I spent a month crisscrossing the hinterlands of Mindanao visiting Indigenous Peoples (IP) communities as part of a team that evaluated a foreign-funded project. The evaluation covered the provinces of Lanao del Norte, Misamis Oriental, and Zamboanga del Sur involving Higaonon and Subanen tribes. I had a chance to talk with tribe members and leaders (datus/gukoms/timuays/pintos/bais) about the problems and challenges facing their ancestral domains. Government neglect is apparent and appalling.
In one Higaonon community in the interior of Misamis Oriental, I discovered that their elementary school had only one three-classroom building. I was informed that the building accommodates grades 1 to 6. Each classroom is shared by two grade levels. A curtain divides the classroom where two grade classes are held simultaneously. How can proper learning take place under such deplorable conditions?
I felt bad about the situation of the Higaonon school children. They are clearly deprived and denied access to quality education. How can local leaders – mayor, governor, and congressman – neglect to build two three-classroom buildings?

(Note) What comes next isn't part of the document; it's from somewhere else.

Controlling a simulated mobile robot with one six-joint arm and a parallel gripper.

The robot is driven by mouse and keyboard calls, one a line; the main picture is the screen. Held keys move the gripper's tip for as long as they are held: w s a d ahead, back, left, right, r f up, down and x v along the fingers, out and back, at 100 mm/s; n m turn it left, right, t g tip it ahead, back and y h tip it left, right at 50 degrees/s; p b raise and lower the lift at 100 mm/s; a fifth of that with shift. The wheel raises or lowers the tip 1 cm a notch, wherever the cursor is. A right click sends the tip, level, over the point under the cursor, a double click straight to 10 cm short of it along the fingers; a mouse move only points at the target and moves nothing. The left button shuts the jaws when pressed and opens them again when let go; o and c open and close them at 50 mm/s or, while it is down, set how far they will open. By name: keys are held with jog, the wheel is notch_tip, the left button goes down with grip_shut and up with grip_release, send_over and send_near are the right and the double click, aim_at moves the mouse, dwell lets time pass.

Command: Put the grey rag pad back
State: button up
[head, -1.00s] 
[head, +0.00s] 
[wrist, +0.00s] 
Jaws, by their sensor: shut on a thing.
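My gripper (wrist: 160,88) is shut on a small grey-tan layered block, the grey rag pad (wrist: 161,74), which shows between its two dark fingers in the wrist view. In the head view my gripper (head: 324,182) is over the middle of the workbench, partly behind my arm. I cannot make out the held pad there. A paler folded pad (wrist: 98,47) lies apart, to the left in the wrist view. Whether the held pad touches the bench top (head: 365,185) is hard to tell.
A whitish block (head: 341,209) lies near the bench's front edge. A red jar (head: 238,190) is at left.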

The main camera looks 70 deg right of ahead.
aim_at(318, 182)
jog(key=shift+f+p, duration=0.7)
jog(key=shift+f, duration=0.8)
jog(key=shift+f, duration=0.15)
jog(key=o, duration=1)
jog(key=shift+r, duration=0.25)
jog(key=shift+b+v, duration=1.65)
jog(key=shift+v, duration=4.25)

How much does it cost? A classroom costs around PHP 350,000, so a building with three classrooms is around PHP 1.05 million. Each grade level should have a classroom. Yet this was not done by politicians, who more likely claimed a lack of funds for school buildings.

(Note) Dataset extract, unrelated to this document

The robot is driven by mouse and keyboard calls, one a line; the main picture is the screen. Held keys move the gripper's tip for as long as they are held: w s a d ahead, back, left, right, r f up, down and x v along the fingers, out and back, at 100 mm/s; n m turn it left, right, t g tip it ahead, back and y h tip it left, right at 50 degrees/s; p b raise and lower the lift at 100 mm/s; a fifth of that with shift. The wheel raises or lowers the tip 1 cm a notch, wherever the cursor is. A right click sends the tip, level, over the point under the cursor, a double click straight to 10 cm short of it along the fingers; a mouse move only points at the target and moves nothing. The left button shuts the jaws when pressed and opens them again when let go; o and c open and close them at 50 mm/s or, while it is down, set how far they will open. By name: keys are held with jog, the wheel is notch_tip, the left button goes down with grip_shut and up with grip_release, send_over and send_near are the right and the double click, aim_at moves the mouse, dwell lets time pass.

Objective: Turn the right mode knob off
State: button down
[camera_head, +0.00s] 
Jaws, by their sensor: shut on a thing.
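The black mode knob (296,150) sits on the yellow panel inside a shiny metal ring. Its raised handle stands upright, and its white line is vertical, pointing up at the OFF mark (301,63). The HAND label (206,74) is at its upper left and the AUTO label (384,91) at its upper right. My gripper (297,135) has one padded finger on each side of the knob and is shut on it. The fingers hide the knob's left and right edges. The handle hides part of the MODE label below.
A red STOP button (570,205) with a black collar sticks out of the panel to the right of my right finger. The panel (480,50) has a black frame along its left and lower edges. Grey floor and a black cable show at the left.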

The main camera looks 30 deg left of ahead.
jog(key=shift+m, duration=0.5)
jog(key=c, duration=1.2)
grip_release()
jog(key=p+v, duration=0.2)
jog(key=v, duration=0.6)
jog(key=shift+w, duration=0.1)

The Higaonon and Subanen school children came to mind when I saw the stacks and bundles of stolen public money at the DPWH office. A few bundles would have been enough to provide them with decent classrooms and school facilities. While IP kids are struggling to get educated, children of corrupt politicians and contractors are wasting public funds on branded items and foreign travel, their profligacy depriving others of a better life and future. This is scandalous and outrageous. One cannot help but be mad.

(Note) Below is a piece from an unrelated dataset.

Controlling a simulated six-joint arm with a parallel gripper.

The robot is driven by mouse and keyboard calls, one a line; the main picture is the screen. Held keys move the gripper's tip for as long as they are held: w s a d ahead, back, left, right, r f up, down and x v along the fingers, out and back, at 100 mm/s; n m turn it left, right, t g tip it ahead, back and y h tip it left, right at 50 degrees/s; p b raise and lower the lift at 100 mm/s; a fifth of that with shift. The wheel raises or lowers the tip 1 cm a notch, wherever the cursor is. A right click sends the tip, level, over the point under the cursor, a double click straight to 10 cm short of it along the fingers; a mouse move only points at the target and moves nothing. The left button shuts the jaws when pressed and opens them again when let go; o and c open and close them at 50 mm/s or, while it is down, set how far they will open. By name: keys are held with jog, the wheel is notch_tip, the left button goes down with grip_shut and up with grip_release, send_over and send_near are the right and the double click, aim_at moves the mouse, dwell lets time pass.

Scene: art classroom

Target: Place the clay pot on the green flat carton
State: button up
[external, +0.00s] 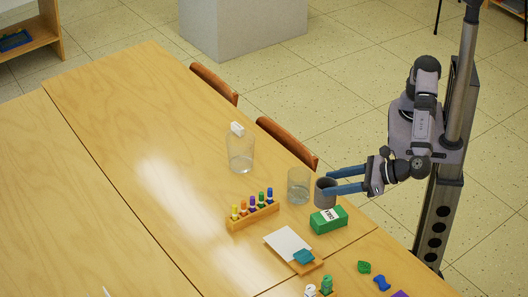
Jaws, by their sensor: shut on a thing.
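The clay pot (325,197) is a small dark grey cup near the right edge of the wooden table. My gripper (327,181) reaches in from the right with its two blue fingers at the pot and is shut on it. The pot looks upright; whether its base touches the table is hard to tell. The green flat carton (328,220), a green box with a white label on top, lies just below the pot in the picture. Its top is bare.
A clear glass (298,187) stands close to the left of the pot. A clear bottle (240,152) and a wooden rack of coloured markers (253,213) stand further left. A wooden board with white paper (288,242) lies below. The table's left part is clear.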

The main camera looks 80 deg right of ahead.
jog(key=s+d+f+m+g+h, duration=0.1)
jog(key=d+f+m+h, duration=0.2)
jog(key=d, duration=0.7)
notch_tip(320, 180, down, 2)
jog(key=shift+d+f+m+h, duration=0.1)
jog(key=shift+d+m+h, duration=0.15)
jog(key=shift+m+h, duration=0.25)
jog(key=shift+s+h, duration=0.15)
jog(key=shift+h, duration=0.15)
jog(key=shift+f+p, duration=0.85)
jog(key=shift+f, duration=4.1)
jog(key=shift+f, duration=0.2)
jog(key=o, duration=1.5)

In the past three weeks, I joined a team of engineers that installed a solar power system in Botlog Island, Concepcion, Iloilo. Their streetlights are now functional, serving not only the community but guiding fishermen on the sea to locate the island shoreline at night. One of the difficulties of the people in the community is access to potable and usable water. They source their potable and usable water from nearby islands or from the mainland. Water is scarce and expensive in the community.
Water is a basic need. Some of us might take for granted the readily available water supply that we have, but think of communities in the islands of northern Iloilo who are denied access to such an amenity. The situation of the community in Botlog Island came to mind when I saw the stacks of cash laid out at the DPWH table. A few bundles of that stolen public fund could have built a rain harvester or catchment in the island to ease the water problem of the community.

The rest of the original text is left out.